*Challenge*. Can you copy out the data exactly? Leave the images out.
━━━━━━━━━━━━━━━━━━━━━━━━━━━━━━
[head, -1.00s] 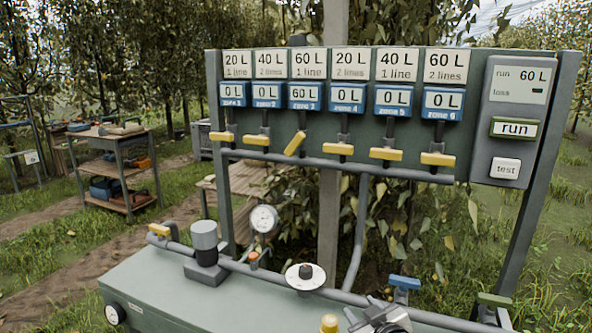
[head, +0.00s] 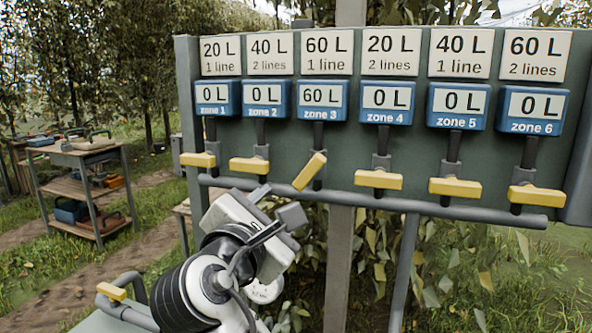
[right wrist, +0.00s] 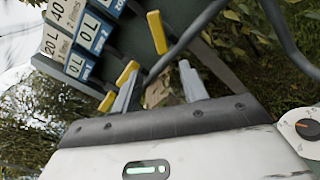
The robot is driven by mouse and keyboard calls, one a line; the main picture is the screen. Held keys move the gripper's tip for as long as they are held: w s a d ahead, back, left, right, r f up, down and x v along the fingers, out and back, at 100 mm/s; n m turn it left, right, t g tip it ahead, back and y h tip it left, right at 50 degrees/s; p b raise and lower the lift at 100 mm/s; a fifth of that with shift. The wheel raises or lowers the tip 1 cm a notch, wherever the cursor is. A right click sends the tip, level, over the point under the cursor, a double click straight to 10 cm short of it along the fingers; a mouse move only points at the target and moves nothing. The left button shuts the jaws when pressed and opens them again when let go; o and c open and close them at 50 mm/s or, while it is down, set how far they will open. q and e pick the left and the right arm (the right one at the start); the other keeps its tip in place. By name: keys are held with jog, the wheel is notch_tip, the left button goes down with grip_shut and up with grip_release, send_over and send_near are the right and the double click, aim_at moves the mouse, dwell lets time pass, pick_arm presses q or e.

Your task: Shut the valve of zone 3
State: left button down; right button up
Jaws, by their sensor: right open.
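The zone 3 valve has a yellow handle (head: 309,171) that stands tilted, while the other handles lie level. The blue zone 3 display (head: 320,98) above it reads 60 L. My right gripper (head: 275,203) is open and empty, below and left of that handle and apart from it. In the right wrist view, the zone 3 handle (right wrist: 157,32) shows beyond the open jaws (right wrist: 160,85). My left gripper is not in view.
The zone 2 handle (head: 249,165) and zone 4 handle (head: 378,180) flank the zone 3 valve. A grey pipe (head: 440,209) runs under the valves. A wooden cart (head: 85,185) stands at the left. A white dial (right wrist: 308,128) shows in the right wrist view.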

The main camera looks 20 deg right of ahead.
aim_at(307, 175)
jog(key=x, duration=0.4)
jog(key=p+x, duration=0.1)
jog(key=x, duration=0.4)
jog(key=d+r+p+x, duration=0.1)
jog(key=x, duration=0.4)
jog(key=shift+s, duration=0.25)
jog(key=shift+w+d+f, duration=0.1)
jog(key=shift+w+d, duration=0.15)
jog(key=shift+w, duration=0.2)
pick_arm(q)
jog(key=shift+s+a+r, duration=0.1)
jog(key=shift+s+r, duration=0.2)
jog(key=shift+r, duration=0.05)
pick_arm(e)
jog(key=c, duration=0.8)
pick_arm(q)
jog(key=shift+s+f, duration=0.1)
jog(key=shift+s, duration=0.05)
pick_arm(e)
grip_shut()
━━━━━━━━━━━━━━━━━━━━━━━━━━━━━━
*Task solution*.
[head, -1.00s] 
[head, +0.00s] 
[right wrist, +0.00s] 
The robot is driven by mouse and keyboard calls, one a line; the main picture is the screen. Held keys move the gripper's tip for as long as they are held: w s a d ahead, back, left, right, r f up, down and x v along the fingers, out and back, at 100 mm/s; n m turn it left, right, t g tip it ahead, back and y h tip it left, right at 50 degrees/s; p b raise and lower the lift at 100 mm/s; a fifth of that with shift. The wheel raises or lowers the tip 1 cm a notch, wherever the cursor is. A right click sends the tip, level, over the point under the cursor, a double click straight to 10 cm short of it along the fingers; a mouse move only points at the target and moves nothing. The left button shuts the jaws when pressed and opens them again when let go; o and c open and close them at 50 mm/s or, while it is down, set how far they will open. q and e pick the left and the right arm (the right one at the start); the other keeps its tip in place. By name: keys are held with jog, the wheel is notch_tip, the left button goes down with grip_shut and up with grip_release, send_over and send_near are the right and the double click, aim_at moves the mouse, dwell lets time pass, pick_arm presses q or e.

Your task: Shut the valve of zone 3
State: left button down; right button up
Jaws, by their sensor: right open.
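The zone 3 valve has a yellow handle (head: 309,171) that stands tilted, while the other handles lie level. The blue zone 3 display (head: 320,98) above it reads 60 L. My right gripper (head: 275,203) is open and empty, below and left of that handle and apart from it. In the right wrist view, the zone 3 handle (right wrist: 157,32) shows beyond the open jaws (right wrist: 160,85). My left gripper is not in view.
The zone 2 handle (head: 249,165) and zone 4 handle (head: 378,180) flank the zone 3 valve. A grey pipe (head: 440,209) runs under the valves. A wooden cart (head: 85,185) stands at the left. A white dial (right wrist: 308,128) shows in the right wrist view.

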The main camera looks 20 deg right of ahead.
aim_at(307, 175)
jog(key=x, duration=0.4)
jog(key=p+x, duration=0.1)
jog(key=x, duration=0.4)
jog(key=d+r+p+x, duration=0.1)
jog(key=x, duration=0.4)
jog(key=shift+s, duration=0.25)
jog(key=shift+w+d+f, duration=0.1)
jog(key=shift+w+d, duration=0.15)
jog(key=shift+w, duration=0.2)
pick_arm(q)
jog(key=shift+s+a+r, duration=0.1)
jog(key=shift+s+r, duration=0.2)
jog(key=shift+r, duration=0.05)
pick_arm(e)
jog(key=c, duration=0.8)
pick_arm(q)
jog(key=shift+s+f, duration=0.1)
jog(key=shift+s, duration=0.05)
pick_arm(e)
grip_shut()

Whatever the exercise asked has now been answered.